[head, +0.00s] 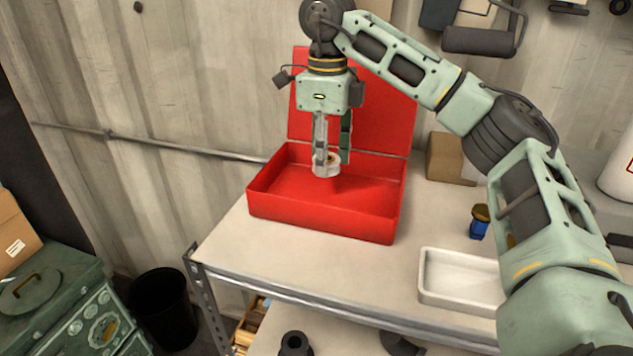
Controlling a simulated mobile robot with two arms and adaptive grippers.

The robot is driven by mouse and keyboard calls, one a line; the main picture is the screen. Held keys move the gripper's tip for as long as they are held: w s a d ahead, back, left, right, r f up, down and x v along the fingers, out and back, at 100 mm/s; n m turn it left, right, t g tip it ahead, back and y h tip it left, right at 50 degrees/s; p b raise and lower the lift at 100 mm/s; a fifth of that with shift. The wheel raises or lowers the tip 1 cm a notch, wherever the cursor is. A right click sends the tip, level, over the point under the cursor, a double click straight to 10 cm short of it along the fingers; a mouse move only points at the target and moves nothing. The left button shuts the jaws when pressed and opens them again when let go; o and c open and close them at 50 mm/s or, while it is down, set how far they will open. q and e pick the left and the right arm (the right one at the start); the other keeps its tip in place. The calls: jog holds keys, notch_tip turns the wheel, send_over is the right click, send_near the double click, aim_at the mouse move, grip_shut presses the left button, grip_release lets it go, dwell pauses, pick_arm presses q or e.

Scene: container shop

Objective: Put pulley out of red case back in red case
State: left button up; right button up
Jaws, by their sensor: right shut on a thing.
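The red case (320,224) stands open on the workbench, its lid raised at the back. My right gripper (326,160) points down over the inside of the case. It is shut on the pulley (325,170), a small pale grey round piece. The pulley is inside the outline of the open case, toward its back; I cannot tell whether it touches the floor of the case. My left gripper does not show.
A white tray (457,296) lies at the bench's front right. A blue item with a dark yellowish top (479,222) stands behind it. A cardboard box (449,158) sits right of the case. The bench's left front corner is clear.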

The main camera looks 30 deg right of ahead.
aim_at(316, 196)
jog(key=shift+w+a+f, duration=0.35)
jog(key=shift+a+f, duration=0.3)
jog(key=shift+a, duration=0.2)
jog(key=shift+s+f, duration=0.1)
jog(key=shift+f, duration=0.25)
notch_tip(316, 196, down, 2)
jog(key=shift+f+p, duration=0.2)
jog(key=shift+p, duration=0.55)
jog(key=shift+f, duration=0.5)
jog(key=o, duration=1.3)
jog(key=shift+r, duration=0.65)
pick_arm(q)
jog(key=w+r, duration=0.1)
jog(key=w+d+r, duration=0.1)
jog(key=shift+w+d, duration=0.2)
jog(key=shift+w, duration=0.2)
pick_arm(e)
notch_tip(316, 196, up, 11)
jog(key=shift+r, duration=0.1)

########################################

In this exercise, set down all of the data exactly, without the pictures.

[head, +0.00s] 
Controlling a simulated mobile robot with two arms and adaptive grippers.

The robot is driven by mouse and keyboard calls, one a line; the main picture is the screen. Held keys move the gripper's tip for as long as they are held: w s a d ahead, back, left, right, r f up, down and x v along the fingers, out and back, at 100 mm/s; n m turn it left, right, t g tip it ahead, back and y h tip it left, right at 50 degrees/s; p b raise and lower the lift at 100 mm/s; a fifth of that with shift. The wheel raises or lowers the tip 1 cm a notch, wherever the cursor is. A right click sends the tip, level, over the point under the cursor, a double click straight to 10 cm short of it along the fingers; a mouse move only points at the target and moves nothing. The left button shuts the jaws when pressed and opens them again when let go; o and c open and close them at 50 mm/s or, while it is down, set how far they will open. q and e pick the left and the right arm (the right one at the start); the other keeps its tip in place. The calls: jog holds keys, notch_tip turns the wheel, send_over is the right click, send_near the double click, aim_at the mouse move, grip_shut presses the left button, grip_release lets it go, dwell pauses, pick_arm presses q or e.

Scene: container shop

Objective: Put pulley out of red case back in red case
State: left button up; right button up
Jaws, by their sensor: right shut on a thing.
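The red case (320,224) stands open on the workbench, its lid raised at the back. My right gripper (326,160) points down over the inside of the case. It is shut on the pulley (325,170), a small pale grey round piece. The pulley is inside the outline of the open case, toward its back; I cannot tell whether it touches the floor of the case. My left gripper does not show.
A white tray (457,296) lies at the bench's front right. A blue item with a dark yellowish top (479,222) stands behind it. A cardboard box (449,158) sits right of the case. The bench's left front corner is clear.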

The main camera looks 30 deg right of ahead.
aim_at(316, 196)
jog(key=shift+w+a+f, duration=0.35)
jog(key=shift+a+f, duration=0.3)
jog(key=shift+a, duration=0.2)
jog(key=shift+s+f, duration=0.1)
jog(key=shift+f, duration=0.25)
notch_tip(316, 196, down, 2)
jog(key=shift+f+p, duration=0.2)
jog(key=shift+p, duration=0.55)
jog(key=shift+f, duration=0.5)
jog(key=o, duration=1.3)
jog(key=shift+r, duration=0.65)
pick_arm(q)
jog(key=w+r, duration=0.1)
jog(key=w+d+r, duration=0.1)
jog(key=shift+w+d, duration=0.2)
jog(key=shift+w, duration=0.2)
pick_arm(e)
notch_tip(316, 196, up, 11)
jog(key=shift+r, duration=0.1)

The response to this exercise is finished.